I’m not going to turn this blog into a simple reposting of wine news from other sources. However as I find interesting tidbits that are above average or unusually relevant, I will include them here. Today I submit for your reading pleasure a week long article series from Slate, in which Michael Steinberger spends some time in Medoc and St. Emilion talking with Chateau Owners, Jancis Robinson, and others, including an amusing argument in a bar over the increasing conflict between old guard Chateaus and the garagistes, the nouveau winemakers who are getting a lot of attention from Robert Parker. It’s a well written series of articles with some funny moments and some hidden travel tips for those who might consider a trip to Bordeaux in the near future.
Bordeaux in the springtime is not Paris in the springtime. In fact, there is a wintriness that hangs over Bordeaux no matter the season. The city is not without grandeur, perhaps the most dramatic flourish being the ornate Place de la Bourse, but it’s a forlorn grandeur—a “depressing opulence,” as Henry James, also no fan of the city, put it. If Bordeaux has any charm at all, it is of a raffish variety, entirely in keeping with the city’s waterfront location. (Bordeaux sits on the muddy, expansive Garonne River, which turns into the Gironde River and empties into the Atlantic just north of the city.) Home to around 650,000 people, Bordeaux has two main virtues: It is an hour’s drive from the Dordogne, France’s best playground, and it is the wine capital of the world.

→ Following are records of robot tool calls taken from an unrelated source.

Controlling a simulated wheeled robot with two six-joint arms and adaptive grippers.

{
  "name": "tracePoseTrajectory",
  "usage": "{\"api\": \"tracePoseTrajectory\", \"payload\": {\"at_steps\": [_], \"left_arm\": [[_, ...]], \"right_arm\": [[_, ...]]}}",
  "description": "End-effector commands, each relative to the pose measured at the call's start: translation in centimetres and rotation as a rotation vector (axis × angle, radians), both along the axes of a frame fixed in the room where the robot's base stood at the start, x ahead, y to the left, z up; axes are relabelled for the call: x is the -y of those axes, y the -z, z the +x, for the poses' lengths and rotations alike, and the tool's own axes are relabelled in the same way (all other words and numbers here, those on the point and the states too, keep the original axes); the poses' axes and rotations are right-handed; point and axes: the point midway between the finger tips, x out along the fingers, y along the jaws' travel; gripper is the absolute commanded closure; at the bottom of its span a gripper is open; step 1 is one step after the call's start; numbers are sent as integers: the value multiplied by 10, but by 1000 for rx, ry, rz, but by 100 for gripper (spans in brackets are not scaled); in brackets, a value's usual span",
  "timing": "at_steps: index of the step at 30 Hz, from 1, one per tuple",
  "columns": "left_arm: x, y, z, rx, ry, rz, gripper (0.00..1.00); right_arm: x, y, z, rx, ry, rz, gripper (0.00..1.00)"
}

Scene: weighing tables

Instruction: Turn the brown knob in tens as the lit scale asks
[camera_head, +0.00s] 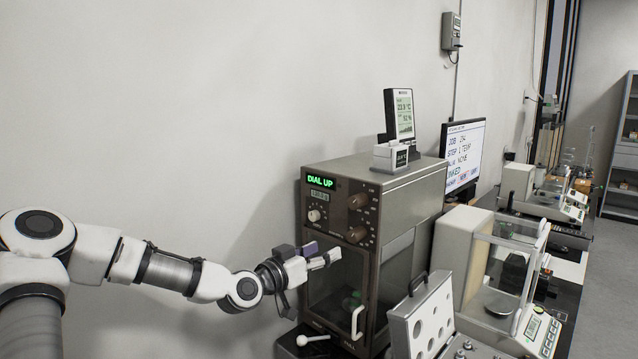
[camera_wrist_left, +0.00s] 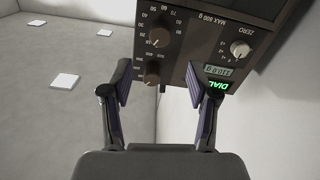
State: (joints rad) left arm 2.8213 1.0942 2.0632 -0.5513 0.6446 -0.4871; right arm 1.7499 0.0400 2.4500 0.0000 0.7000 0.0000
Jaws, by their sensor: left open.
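The scale (camera_head: 390,180) is a brown-fronted metal cabinet with a lit green DIAL UP sign (camera_head: 320,181), also in the left wrist view (camera_wrist_left: 209,88). Its front has two brown knobs, an upper one (camera_head: 357,201) and a lower one (camera_head: 356,234). In the left wrist view, the picture is turned over: the upper knob (camera_wrist_left: 152,74) shows below the lower one (camera_wrist_left: 159,36). My right gripper is out of view.
A pale zero knob (camera_head: 314,215) sits left of the brown knobs. A white door handle (camera_head: 358,322) juts out below. A screen (camera_head: 465,150) stands behind. The wall at left is bare.

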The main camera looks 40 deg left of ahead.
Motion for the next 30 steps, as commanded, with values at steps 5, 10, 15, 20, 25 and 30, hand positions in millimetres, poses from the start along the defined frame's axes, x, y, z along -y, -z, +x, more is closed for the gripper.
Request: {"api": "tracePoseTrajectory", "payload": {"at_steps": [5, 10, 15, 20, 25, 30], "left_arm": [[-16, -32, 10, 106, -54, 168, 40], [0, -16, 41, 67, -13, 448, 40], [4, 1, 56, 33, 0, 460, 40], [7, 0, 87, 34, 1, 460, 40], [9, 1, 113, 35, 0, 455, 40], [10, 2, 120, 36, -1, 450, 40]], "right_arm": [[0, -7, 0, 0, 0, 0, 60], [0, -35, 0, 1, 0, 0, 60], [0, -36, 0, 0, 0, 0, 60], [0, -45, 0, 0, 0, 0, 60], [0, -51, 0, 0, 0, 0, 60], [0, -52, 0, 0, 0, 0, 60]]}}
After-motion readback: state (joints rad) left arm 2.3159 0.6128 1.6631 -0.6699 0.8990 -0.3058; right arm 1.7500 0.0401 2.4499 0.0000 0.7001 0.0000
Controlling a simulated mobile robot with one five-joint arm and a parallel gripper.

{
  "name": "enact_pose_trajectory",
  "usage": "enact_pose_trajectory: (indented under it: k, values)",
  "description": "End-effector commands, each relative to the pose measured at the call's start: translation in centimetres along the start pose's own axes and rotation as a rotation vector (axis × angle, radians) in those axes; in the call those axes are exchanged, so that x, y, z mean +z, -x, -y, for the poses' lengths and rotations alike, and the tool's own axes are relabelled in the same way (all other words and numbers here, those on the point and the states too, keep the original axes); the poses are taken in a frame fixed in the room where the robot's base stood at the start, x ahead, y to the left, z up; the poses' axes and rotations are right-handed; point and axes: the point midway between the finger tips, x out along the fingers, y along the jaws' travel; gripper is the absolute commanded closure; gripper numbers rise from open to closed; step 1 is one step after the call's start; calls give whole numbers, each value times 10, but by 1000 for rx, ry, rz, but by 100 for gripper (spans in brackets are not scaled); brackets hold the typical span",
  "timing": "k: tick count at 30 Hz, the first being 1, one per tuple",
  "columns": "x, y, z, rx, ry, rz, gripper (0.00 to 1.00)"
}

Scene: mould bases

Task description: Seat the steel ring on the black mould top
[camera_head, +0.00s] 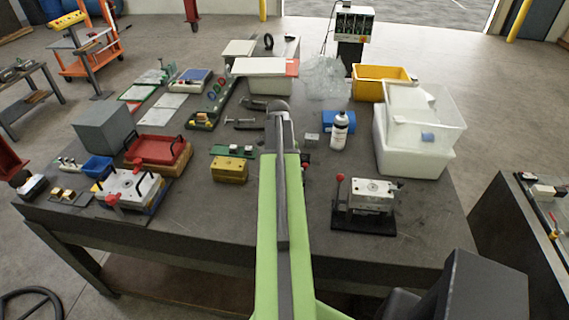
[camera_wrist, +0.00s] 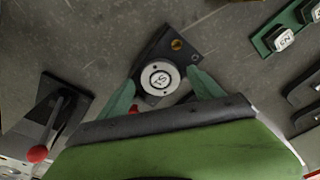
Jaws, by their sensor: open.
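In the wrist view a round, pale steel piece (camera_wrist: 159,78), marked with a dark circle and characters, lies on a dark block (camera_wrist: 176,44) with a brass spot. I cannot tell whether the dark block is the black mould top. My gripper (camera_wrist: 161,79) is open, its two green fingers on either side of the round piece, with no clear grip on it. In the head view my green arm hides the gripper and most of this spot.
A press with a red-knobbed lever (camera_head: 365,197) stands right of my arm. A yellow block (camera_head: 229,170) and a green strip (camera_head: 233,151) lie left. A white bottle (camera_head: 339,130) and white bins (camera_head: 410,155) stand farther right.

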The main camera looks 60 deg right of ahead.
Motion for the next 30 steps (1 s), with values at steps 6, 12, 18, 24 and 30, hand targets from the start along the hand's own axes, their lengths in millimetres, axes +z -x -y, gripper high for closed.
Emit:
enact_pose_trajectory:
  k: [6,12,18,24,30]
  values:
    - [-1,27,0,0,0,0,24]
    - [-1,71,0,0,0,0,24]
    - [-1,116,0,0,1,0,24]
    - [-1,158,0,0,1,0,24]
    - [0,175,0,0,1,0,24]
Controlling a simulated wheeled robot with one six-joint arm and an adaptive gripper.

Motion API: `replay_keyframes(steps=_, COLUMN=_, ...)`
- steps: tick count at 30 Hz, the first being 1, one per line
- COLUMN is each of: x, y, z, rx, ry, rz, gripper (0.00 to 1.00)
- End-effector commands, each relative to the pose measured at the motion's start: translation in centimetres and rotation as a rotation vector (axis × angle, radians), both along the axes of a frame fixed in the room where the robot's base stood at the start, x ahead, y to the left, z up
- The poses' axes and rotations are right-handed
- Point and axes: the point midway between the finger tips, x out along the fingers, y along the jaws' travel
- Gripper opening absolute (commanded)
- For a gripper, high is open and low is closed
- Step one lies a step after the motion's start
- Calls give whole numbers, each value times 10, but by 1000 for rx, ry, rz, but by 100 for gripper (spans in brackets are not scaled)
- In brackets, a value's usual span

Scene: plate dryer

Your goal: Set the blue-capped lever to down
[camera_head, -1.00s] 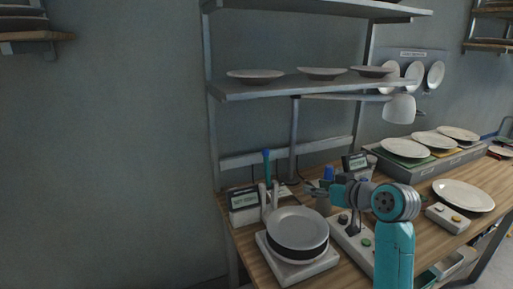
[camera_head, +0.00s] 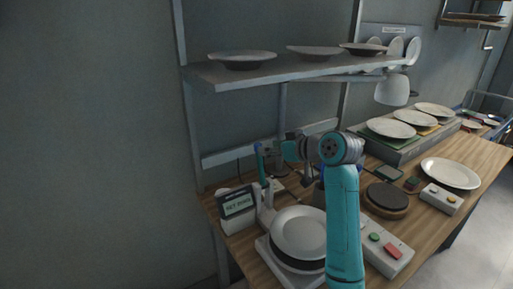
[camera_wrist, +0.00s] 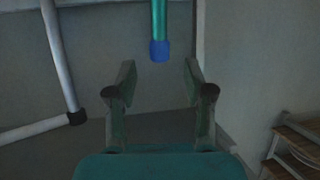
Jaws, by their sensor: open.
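The blue-capped lever (camera_head: 260,165) stands upright at the left of the bench, beside a small display box (camera_head: 238,203) that seems to read "SET DOWN". In the wrist view its blue cap (camera_wrist: 160,51) and teal shaft (camera_wrist: 159,18) appear centred, just past the fingertips. My gripper (camera_wrist: 159,78) is open and empty, with a finger on each side of the cap's line. I see no contact with the lever. In the head view my gripper (camera_head: 277,148) is small and dark, just right of the lever's top.
A grey bar with a black end (camera_wrist: 77,117) is at left in the wrist view. A white plate (camera_head: 300,232) sits on a scale-like base in front of the lever. A shelf with plates (camera_head: 300,68) hangs above. A button box (camera_head: 384,248) is at right.

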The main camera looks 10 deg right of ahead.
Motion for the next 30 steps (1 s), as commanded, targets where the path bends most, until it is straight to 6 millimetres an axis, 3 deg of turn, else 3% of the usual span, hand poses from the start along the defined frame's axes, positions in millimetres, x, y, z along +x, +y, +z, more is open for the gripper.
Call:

Each year, scores of wine professionals from Europe, North America, South America, and Asia—distributors, importers, merchants, and journalists—descend on Bordeaux in late March and early April to sample the new vintage, harvested six months earlier. The en primeurs tastings have become a rite of spring in Bordeaux, yet a certain illogic permeates the proceedings. For one thing, the wines are way too young to be judged in anything more than cursory fashion. Everyone knows this, but no one seems willing or able to move the tastings to a more sensible date on the calendar (a year after the harvest would be infinitely better).